From Socialist Voice, October 2006

Slow progress in re-establishing the Executive

Progress in getting the Northern Ireland Executive operating again is proving very difficult to achieve. But with a new round of talks scheduled to start on 9 October at St Andrews in Scotland, sponsored by both the British and Irish governments, it is clear that the screw is beginning to turn.
     The most recent report of the Independent International Decommissioning Body, published in early October, confirms that the IRA is not involved in engineering, recruitment or information-gathering activities and that it has actively discouraged its members’ involvement in any non-political activity. This report will set the scene for the new round of talks to re-establish the Executive. The wriggle room for the DUP continues to narrow.
     The British government has been using both the carrot and the stick to push for movement. Direct-rule ministers have been making it clear that they are going to press ahead with the increase in rates and water charges and with cuts in health and education services. They are attempting to turn the economic screw to put pressure on the DUP and other parties to move forward; their argument will be that if the Executive had been operational they could possibly have taken alternative decisions. But the DUP may well be quite happy to see these polices—which they would agree with in private—being imposed by London, so that London takes the blame and not themselves.
     Recent statements by Ian Paisley Junior and Willie McCrea are further attempts to raise the political bar that they want Sinn Féin to jump over in order to join the government. The DUP also wants the d’Hondt mechanism amended; they want a voluntary coalition government, hoping to draw the SDLP into government and excluding Sinn Féin.
     Paisley Junior wants unequivocal support for the PSNI and is still attempting to sow doubt about the IRA ceasefire, while McCrea is demanding that republicans apologise for the last thirty years of war.
     Both positions are an attempt to cause internal difficulties within the republican movement while at the same time giving themselves credit for bringing Sinn Féin “into line” and getting them to wear sackcloth and ashes. They continue to look for a “victory” and apply the old imperial tactic of divide and rule in order to block progress.
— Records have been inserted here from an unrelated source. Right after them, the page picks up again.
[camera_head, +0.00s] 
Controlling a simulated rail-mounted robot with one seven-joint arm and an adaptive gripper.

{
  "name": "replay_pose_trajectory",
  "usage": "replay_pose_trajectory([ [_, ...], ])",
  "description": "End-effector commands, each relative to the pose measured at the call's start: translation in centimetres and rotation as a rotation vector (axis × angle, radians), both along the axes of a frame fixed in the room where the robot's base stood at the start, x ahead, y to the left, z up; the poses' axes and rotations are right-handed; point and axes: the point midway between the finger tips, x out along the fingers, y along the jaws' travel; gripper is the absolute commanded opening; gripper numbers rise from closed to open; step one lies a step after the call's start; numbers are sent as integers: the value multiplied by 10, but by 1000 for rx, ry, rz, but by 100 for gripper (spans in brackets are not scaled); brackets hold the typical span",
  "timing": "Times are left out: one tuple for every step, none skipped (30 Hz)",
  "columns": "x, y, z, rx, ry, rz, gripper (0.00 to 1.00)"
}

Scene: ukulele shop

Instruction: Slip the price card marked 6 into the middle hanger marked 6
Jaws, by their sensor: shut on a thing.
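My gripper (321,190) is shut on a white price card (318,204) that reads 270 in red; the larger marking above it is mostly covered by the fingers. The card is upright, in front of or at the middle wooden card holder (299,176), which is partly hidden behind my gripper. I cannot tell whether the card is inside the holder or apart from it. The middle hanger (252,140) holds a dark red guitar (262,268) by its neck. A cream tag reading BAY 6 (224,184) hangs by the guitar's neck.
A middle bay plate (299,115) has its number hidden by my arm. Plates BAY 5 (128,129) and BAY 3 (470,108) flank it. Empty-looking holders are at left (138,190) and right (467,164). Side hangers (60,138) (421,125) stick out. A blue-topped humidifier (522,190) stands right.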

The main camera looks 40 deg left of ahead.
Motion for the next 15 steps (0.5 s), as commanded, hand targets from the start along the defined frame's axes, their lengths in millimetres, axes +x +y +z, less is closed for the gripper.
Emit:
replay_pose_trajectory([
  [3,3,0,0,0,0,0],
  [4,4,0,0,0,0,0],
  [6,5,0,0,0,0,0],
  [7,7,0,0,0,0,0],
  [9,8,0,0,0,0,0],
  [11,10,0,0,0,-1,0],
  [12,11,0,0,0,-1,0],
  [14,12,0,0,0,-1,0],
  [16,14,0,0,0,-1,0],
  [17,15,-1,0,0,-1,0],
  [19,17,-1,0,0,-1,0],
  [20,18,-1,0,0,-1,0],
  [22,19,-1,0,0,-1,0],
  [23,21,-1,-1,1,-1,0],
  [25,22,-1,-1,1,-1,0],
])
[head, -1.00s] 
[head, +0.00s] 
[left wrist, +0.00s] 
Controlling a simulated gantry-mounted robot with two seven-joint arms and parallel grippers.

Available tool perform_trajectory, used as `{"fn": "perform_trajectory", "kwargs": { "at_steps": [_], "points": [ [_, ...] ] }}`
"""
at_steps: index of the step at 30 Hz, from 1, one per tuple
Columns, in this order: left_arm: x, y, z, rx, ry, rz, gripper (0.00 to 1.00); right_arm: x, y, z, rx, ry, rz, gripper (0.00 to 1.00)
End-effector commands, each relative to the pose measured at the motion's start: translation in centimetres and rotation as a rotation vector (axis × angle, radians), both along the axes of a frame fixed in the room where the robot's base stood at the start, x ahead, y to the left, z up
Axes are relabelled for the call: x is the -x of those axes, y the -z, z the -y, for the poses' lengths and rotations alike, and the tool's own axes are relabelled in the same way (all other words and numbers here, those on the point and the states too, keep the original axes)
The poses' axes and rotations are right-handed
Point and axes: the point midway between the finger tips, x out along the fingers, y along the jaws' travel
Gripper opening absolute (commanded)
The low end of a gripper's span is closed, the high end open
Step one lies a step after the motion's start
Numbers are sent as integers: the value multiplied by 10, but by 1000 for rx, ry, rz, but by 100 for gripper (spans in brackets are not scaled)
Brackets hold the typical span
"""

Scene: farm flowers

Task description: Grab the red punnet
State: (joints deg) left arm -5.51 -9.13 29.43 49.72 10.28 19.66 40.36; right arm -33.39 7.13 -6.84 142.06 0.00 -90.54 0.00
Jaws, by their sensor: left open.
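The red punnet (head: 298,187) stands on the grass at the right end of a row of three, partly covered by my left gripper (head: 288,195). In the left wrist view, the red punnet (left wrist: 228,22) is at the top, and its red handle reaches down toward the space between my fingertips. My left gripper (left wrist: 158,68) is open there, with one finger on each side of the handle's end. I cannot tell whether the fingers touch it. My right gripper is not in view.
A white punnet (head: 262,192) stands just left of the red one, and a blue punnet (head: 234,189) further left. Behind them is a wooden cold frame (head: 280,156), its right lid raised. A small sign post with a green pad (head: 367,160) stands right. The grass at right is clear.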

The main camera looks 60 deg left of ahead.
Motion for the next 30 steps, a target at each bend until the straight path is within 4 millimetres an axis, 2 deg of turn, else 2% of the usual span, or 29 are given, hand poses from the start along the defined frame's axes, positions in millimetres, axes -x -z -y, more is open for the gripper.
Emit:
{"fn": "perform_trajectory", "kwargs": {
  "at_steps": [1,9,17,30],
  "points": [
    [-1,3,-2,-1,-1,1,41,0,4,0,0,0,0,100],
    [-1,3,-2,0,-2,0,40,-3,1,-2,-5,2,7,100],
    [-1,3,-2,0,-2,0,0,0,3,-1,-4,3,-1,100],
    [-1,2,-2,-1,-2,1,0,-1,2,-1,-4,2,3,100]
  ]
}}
     Jerry Kelly of Sinn Féin has stated clearly that difficulties over policing can be solved before the talks, and then political progress can be made, though any movement in relation to policing will have to go to a special ard-fheis.
     The Belfast Agreement was not concerned with victory by one side over the other but with a political compromise. It was and is concerned with creating a political framework within which political goals and aspirations could be contested and struggled for in political conditions, rather than through armed groups. The absence of violence or armed activity does not mean an absence of politics.
     The length of time that has passed and the constant stops and starts and foot-dragging, in particular by the British government and unionism, have had a damaging effect not alone on the unionist community but increasingly also on sections of the republican community. The recent media coverage of certain gatherings and the possible breakaway in south Derry are clear signs that we need movement. It is more politics we need, not less.
     As in the past, elements within republicanism have responded to what they perceive as opportunism by the political leadership and respond not by addressing the nature of the political divisions, real or otherwise, but by resorting to alternative methods or falling back on old methods of struggle. Somehow it is perceived that someone with a gun is less likely to sell out, to be purer in thought and action, and that the gun is the antidote to political opportunism.
     Clearly we need the Executive re-established as soon as possible to make it the focal point of struggle and resistance, both from within and without. Political structures can be used to press home the democratic wedge into the cracks and contradictions of the establishment, forcing it to concede what it previously refused. At this time it provides a point of struggle and a potential rallying point for resistance and unity between and within the working class over shared concerns and demands. To retreat now would be to play into the hands of Paisley.